[START Records for this exercise]

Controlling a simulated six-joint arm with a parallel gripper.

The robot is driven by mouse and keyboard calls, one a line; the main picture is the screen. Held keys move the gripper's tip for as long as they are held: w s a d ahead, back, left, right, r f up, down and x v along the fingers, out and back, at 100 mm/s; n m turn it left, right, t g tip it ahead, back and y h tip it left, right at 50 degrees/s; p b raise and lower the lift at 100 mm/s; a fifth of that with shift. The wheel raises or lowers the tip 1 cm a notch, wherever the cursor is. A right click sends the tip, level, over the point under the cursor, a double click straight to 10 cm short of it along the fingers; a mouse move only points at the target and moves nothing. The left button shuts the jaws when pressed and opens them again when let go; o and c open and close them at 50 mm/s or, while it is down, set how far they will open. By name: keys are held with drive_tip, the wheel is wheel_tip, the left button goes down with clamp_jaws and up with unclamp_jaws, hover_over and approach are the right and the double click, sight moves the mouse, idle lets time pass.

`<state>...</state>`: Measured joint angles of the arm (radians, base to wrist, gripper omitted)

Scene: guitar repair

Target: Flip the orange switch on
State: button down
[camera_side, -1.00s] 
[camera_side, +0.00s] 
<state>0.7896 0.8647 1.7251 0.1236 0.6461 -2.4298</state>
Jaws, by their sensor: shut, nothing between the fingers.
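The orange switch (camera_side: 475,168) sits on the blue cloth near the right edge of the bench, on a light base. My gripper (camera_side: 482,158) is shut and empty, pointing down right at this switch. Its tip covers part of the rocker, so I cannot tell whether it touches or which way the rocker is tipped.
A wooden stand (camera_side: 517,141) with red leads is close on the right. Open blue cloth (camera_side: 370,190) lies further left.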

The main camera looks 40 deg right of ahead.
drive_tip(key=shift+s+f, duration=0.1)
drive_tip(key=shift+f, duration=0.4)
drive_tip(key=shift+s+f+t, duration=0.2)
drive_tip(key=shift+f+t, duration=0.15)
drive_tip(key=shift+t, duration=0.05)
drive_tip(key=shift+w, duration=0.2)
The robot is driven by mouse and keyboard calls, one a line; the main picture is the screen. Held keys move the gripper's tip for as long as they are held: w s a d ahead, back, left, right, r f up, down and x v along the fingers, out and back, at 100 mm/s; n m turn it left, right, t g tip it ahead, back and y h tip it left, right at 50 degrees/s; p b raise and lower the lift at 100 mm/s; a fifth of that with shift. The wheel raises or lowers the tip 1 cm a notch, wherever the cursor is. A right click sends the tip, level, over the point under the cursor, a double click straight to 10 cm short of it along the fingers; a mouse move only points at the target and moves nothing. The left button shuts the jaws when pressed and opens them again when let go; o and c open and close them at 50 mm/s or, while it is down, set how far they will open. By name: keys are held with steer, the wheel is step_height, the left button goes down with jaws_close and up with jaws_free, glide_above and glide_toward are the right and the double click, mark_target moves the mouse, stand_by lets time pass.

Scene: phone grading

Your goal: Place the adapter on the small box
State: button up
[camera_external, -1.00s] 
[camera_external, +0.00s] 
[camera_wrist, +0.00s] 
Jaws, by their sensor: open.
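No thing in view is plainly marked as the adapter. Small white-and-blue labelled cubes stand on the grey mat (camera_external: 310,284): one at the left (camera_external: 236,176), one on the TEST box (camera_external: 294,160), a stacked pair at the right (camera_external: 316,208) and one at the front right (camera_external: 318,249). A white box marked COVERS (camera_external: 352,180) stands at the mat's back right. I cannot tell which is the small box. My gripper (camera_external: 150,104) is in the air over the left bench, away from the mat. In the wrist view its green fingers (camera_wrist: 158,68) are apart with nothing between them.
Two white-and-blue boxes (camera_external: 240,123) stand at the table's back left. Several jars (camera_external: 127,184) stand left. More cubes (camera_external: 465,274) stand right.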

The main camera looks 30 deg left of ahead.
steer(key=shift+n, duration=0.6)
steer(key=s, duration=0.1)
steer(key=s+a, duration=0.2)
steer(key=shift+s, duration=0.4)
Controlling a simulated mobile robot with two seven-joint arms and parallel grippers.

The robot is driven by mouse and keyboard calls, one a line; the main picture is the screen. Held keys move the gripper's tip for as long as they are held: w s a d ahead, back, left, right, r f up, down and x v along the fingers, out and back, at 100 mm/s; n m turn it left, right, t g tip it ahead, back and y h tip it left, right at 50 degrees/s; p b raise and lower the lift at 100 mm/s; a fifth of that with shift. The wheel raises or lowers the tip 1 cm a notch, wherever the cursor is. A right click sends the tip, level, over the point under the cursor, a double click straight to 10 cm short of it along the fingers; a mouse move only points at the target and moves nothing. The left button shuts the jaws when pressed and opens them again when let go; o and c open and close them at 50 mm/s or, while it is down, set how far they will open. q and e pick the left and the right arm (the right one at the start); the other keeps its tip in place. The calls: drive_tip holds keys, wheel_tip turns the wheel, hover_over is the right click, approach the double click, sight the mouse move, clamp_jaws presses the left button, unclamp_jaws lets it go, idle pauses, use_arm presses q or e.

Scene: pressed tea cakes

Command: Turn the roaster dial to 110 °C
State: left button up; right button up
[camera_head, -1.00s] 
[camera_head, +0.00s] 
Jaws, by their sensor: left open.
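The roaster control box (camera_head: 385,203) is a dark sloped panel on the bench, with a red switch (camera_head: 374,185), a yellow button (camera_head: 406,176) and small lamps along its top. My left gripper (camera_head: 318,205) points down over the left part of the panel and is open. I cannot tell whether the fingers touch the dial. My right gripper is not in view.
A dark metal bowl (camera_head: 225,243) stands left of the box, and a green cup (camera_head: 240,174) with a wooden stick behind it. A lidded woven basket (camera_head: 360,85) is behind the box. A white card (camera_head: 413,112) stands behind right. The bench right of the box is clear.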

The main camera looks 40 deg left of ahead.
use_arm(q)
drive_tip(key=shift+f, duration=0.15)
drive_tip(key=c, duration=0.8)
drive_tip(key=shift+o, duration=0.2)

[END Records for this exercise]

Exercise prompt
All of the lines above must be returned exactly.

The reply
Controlling a simulated six-joint arm with a parallel gripper.

The robot is driven by mouse and keyboard calls, one a line; the main picture is the screen. Held keys move the gripper's tip for as long as they are held: w s a d ahead, back, left, right, r f up, down and x v along the fingers, out and back, at 100 mm/s; n m turn it left, right, t g tip it ahead, back and y h tip it left, right at 50 degrees/s; p b raise and lower the lift at 100 mm/s; a fifth of that with shift. The wheel raises or lowers the tip 1 cm a notch, wherever the cursor is. A right click sends the tip, level, over the point under the cursor, a double click straight to 10 cm short of it along the fingers; a mouse move only points at the target and moves nothing. The left button shuts the jaws when pressed and opens them again when let go; o and c open and close them at 50 mm/s or, while it is down, set how far they will open. By name: keys are held with drive_tip, the wheel is wheel_tip, the left button goes down with clamp_jaws and up with unclamp_jaws, hover_over and approach are the right and the double click, sight moves the mouse, idle lets time pass.

`<state>...</state>`: Measured joint angles of the arm (radians, base to wrist, gripper omitted)

Scene: guitar repair

Target: Flip the orange switch on
State: button down
[camera_side, -1.00s] 
[camera_side, +0.00s] 
<state>0.7896 0.8647 1.7251 0.1236 0.6461 -2.4298</state>
Jaws, by their sensor: shut, nothing between the fingers.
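The orange switch (camera_side: 475,168) sits on the blue cloth near the right edge of the bench, on a light base. My gripper (camera_side: 482,158) is shut and empty, pointing down right at this switch. Its tip covers part of the rocker, so I cannot tell whether it touches or which way the rocker is tipped.
A wooden stand (camera_side: 517,141) with red leads is close on the right. Open blue cloth (camera_side: 370,190) lies further left.

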The main camera looks 40 deg right of ahead.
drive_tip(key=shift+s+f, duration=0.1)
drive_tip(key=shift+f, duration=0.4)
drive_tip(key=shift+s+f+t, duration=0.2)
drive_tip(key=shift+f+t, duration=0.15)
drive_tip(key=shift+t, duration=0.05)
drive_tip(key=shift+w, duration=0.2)
The robot is driven by mouse and keyboard calls, one a line; the main picture is the screen. Held keys move the gripper's tip for as long as they are held: w s a d ahead, back, left, right, r f up, down and x v along the fingers, out and back, at 100 mm/s; n m turn it left, right, t g tip it ahead, back and y h tip it left, right at 50 degrees/s; p b raise and lower the lift at 100 mm/s; a fifth of that with shift. The wheel raises or lowers the tip 1 cm a notch, wherever the cursor is. A right click sends the tip, level, over the point under the cursor, a double click straight to 10 cm short of it along the fingers; a mouse move only points at the target and moves nothing. The left button shuts the jaws when pressed and opens them again when let go; o and c open and close them at 50 mm/s or, while it is down, set how far they will open. By name: keys are held with steer, the wheel is step_height, the left button goes down with jaws_close and up with jaws_free, glide_above and glide_toward are the right and the double click, mark_target moves the mouse, stand_by lets time pass.

Scene: phone grading

Your goal: Place the adapter on the small box
State: button up
[camera_external, -1.00s] 
[camera_external, +0.00s] 
[camera_wrist, +0.00s] 
Jaws, by their sensor: open.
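No thing in view is plainly marked as the adapter. Small white-and-blue labelled cubes stand on the grey mat (camera_external: 310,284): one at the left (camera_external: 236,176), one on the TEST box (camera_external: 294,160), a stacked pair at the right (camera_external: 316,208) and one at the front right (camera_external: 318,249). A white box marked COVERS (camera_external: 352,180) stands at the mat's back right. I cannot tell which is the small box. My gripper (camera_external: 150,104) is in the air over the left bench, away from the mat. In the wrist view its green fingers (camera_wrist: 158,68) are apart with nothing between them.
Two white-and-blue boxes (camera_external: 240,123) stand at the table's back left. Several jars (camera_external: 127,184) stand left. More cubes (camera_external: 465,274) stand right.

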The main camera looks 30 deg left of ahead.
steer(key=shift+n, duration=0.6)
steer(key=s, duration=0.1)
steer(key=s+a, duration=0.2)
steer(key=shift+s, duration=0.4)
Controlling a simulated mobile robot with two seven-joint arms and parallel grippers.

The robot is driven by mouse and keyboard calls, one a line; the main picture is the screen. Held keys move the gripper's tip for as long as they are held: w s a d ahead, back, left, right, r f up, down and x v along the fingers, out and back, at 100 mm/s; n m turn it left, right, t g tip it ahead, back and y h tip it left, right at 50 degrees/s; p b raise and lower the lift at 100 mm/s; a fifth of that with shift. The wheel raises or lowers the tip 1 cm a notch, wherever the cursor is. A right click sends the tip, level, over the point under the cursor, a double click straight to 10 cm short of it along the fingers; a mouse move only points at the target and moves nothing. The left button shuts the jaws when pressed and opens them again when let go; o and c open and close them at 50 mm/s or, while it is down, set how far they will open. q and e pick the left and the right arm (the right one at the start); the other keeps its tip in place. The calls: drive_tip holds keys, wheel_tip turns the wheel, hover_over is the right click, approach the double click, sight the mouse move, clamp_jaws presses the left button, unclamp_jaws lets it go, idle pauses, use_arm presses q or e.

Scene: pressed tea cakes

Command: Turn the roaster dial to 110 °C
State: left button up; right button up
[camera_head, -1.00s] 
[camera_head, +0.00s] 
Jaws, by their sensor: left open.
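The roaster control box (camera_head: 385,203) is a dark sloped panel on the bench, with a red switch (camera_head: 374,185), a yellow button (camera_head: 406,176) and small lamps along its top. My left gripper (camera_head: 318,205) points down over the left part of the panel and is open. I cannot tell whether the fingers touch the dial. My right gripper is not in view.
A dark metal bowl (camera_head: 225,243) stands left of the box, and a green cup (camera_head: 240,174) with a wooden stick behind it. A lidded woven basket (camera_head: 360,85) is behind the box. A white card (camera_head: 413,112) stands behind right. The bench right of the box is clear.

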The main camera looks 40 deg left of ahead.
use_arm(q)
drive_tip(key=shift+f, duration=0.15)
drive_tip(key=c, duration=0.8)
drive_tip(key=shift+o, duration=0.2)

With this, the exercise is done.